Take your pick. Perseverance seems bigger, to imply the pursuit of a worthy goal, where persistence carries tones of stubbornness, but we’re splitting hairs. Whatever you choose, its clear that this is another of those character traits developed by running that serves you well in your broader life.
Every plan worth its salt will have its rough spots – some by design, some by the intrusion of, well, obstacles or setbacks. If not, you’ve picked too easy of a plan or goal, or your taking the execution of the plan too lightly. Maybe it’s the demanding single workout – the long threshold or pace run – or a tough sequence of weeks, driving soreness, fatigue, or, worst of all, doubt. Any career or family goal worth pursuing will offer similar challenges.
“If things seem under control, you are just not going fast enough.” – Mario Andretti
Maybe it’s external hurdles that create the barriers this time – bad weather, time conflicts, travel, or the like, laying your best laid plans to waste. As usual, running mimics life – disturbances such as new work projects, unanticipated repairs, time or personal conflicts, and similar setbacks often hamper your efforts to advance towards your objectives.
Maybe it’s a more serious disruption that completely derails your plans – injury for the runner, serious illness, financial hardships, or other changing circumstances in your personal life. Your short-term goal is no longer achievable, and the challenge becomes to keep the long term perspective and vision in sight.
Overcoming these challenges requires perseverance, specifically through developing mental toughness. You can be blessed with natural speed and the other physiological attributes of a runner (or intelligence and charisma for easier success in personal life), but if you succumb to setbacks with panic or pessimism, you’ll fall far short of your potential.
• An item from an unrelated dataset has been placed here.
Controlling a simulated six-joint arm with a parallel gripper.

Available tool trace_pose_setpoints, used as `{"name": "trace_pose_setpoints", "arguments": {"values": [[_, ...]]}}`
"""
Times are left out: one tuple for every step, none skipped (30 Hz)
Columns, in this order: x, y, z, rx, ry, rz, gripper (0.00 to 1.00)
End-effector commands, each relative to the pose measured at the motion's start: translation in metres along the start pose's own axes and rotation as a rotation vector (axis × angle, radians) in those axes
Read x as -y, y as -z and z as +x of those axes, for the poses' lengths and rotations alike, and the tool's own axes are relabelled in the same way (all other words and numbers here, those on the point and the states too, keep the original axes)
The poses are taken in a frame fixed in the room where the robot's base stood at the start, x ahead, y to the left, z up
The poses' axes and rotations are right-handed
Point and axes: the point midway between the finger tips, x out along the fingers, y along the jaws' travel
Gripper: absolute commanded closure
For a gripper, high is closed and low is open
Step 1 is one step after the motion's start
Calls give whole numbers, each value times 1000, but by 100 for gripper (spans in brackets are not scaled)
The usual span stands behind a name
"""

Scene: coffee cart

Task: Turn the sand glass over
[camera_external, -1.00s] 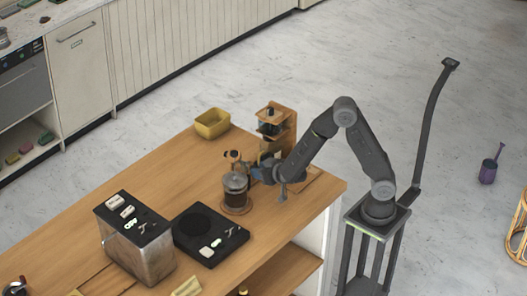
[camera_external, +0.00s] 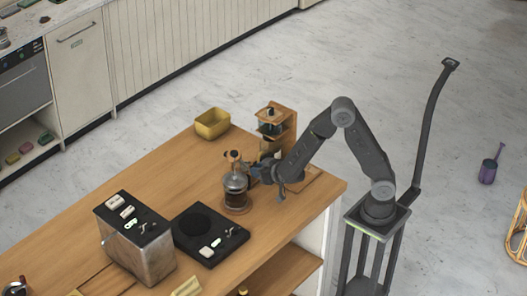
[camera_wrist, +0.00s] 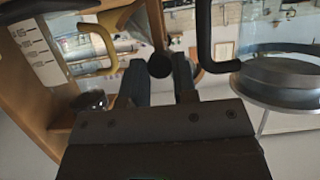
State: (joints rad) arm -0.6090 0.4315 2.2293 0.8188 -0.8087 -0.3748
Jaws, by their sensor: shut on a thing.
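A small wooden-ended thing (camera_external: 234,157), which looks like the sand glass, shows just beyond the glass coffee press in the external view. It is small and partly covered there, so its tilt is hard to tell. My gripper (camera_external: 262,171) is beside it, to its right, above the cart top.
The coffee press (camera_external: 236,191) stands close to my gripper; its metal rim (camera_wrist: 285,75) is at the right in the wrist view. A wooden stand (camera_external: 277,125) is close behind. A yellow bin (camera_external: 212,124), black scale (camera_external: 211,233) and metal machine (camera_external: 138,245) are farther off.

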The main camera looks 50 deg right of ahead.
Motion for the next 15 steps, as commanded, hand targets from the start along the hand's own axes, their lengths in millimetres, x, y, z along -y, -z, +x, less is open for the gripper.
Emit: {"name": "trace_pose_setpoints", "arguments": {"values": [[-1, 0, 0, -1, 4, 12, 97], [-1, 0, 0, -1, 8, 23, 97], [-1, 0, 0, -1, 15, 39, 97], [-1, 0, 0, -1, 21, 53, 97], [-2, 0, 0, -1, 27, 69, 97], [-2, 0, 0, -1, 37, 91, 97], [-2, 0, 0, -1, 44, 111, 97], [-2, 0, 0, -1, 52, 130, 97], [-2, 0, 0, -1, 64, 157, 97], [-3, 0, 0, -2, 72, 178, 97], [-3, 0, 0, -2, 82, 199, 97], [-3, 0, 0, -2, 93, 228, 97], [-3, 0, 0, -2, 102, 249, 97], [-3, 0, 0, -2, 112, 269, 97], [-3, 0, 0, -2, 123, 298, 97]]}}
Running both reveals toughness and gives an individualized mechanism for forging it. Every day, every week, and every season can and usually does bring a new array of challenges. The failed workout gives the chance to learn how to bounce back – how to salvage some value right in the middle of the workout, or recover and, with patience, come back again the next day. The lack of motivation that middle-of-season fatigue brings – when your goal seems so far away and doubts as to whether you are doing enough to reach it seep in – teaches you to dig deep into your deposits of confidence and stamina to continue getting at it, day after day. The season-ending injury teaches you to take the long view, to channel the frustration and impatience into making the investments that you can make in preparing for a better future.
Running provides not just the escape from your challenges or the time to refill our patience in the face of setbacks, but the very tempering of our toughness that we need to persevere through these valleys. We learn the coping mechanisms and how to build and tap into our intrinsic motivation, to overcome and outlast these obstacles. And we emerge better from the experience.
And, by using running to do this, it happens in a risk-free environment, where no one suffers from our errors except ourselves, where we are free to experiment as we see fit, and where we have only ourselves to blame or praise after the outcome. So once again, running can provide us the tools we need to seek success in life, if we embrace the opportunity fully and push ourselves to the point of discomfort on a given day, week, or season.